## start Entries shown

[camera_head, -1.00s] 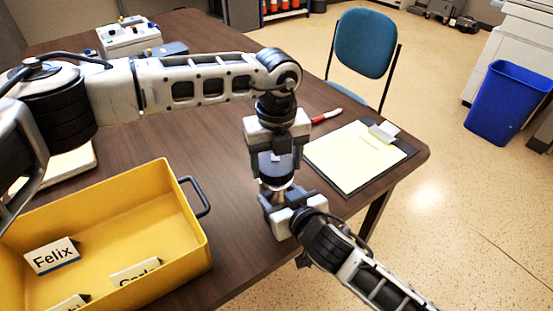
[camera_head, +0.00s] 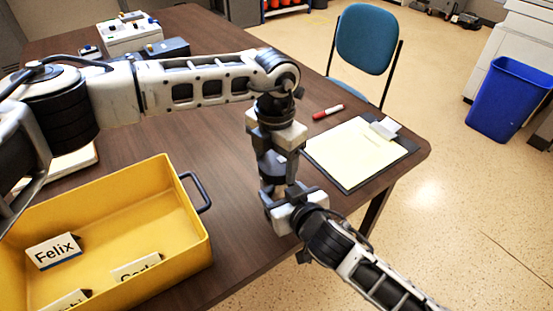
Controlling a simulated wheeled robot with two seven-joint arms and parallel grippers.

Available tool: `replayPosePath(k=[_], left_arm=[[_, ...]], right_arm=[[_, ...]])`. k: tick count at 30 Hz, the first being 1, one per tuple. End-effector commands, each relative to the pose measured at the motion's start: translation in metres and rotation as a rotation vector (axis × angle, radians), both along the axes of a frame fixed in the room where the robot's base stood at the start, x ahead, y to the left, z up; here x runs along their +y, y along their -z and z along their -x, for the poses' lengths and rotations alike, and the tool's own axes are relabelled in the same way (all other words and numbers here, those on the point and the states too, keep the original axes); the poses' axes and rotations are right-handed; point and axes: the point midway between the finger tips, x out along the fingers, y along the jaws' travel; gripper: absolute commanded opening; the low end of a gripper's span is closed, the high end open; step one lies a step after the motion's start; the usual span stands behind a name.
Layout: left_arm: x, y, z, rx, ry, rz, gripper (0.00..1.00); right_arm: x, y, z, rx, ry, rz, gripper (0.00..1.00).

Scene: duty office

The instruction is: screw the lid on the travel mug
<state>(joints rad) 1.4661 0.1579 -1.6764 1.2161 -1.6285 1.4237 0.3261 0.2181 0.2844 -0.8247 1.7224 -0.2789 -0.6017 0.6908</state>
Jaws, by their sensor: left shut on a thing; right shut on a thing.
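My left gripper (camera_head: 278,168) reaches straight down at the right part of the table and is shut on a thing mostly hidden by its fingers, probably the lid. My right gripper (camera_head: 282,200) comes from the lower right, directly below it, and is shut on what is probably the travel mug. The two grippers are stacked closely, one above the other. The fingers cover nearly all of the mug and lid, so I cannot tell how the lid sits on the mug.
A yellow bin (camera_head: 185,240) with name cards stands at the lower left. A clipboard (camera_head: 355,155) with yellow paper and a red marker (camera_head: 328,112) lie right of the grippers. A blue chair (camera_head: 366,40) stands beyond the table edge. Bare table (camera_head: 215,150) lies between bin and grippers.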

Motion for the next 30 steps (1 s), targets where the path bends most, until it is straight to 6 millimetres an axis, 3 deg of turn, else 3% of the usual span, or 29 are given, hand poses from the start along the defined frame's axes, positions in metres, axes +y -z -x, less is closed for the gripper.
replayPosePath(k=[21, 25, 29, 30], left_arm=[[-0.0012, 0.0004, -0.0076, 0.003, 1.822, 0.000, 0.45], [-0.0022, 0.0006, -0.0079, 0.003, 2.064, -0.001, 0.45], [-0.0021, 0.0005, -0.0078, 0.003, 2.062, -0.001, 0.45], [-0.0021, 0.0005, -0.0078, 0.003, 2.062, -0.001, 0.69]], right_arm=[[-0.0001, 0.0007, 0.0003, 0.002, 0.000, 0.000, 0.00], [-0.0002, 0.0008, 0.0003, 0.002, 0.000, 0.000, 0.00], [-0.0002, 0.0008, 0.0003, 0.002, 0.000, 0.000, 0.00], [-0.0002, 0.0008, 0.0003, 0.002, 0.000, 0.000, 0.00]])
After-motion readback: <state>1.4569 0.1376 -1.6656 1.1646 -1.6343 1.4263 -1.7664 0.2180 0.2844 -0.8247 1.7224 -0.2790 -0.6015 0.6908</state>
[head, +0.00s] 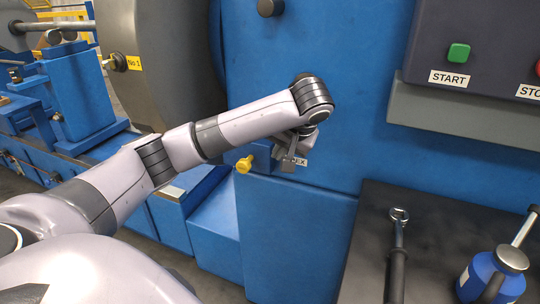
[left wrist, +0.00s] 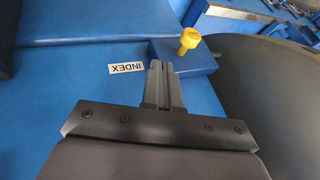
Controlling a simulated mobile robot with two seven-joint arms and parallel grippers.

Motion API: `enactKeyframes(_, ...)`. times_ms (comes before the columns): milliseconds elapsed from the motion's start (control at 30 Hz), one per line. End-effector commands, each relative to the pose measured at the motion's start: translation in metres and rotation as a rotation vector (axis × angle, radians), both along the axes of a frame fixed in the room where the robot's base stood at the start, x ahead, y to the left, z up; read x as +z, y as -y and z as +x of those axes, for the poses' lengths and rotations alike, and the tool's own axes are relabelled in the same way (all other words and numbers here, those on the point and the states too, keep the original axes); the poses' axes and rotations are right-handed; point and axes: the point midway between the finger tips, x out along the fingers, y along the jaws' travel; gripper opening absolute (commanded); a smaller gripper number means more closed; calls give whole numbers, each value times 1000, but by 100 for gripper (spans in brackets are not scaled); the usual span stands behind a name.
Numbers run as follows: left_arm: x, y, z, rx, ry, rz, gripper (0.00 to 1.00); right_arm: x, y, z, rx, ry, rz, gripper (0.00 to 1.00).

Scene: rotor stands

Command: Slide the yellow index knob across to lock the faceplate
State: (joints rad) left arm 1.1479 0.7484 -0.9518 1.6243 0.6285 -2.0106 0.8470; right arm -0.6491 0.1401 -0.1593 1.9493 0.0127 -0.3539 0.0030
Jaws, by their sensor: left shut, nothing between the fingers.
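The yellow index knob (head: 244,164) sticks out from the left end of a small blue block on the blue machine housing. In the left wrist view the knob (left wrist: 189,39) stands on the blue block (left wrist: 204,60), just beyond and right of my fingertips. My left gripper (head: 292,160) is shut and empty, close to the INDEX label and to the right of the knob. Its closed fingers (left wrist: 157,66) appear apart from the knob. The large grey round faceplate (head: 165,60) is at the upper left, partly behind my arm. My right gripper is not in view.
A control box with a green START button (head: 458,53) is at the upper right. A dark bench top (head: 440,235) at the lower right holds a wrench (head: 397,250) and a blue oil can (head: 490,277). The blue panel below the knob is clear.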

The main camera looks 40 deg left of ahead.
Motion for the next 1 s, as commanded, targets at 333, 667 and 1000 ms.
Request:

## end Entries shown

— Exercise task —
Return every line from the records above that holds the word "seven".

— Right answer —
Controlling a simulated wheeled robot with two seven-joint arms and parallel grippers.
Controlling a simulated mobile robot with two seven-joint arms and parallel grippers.

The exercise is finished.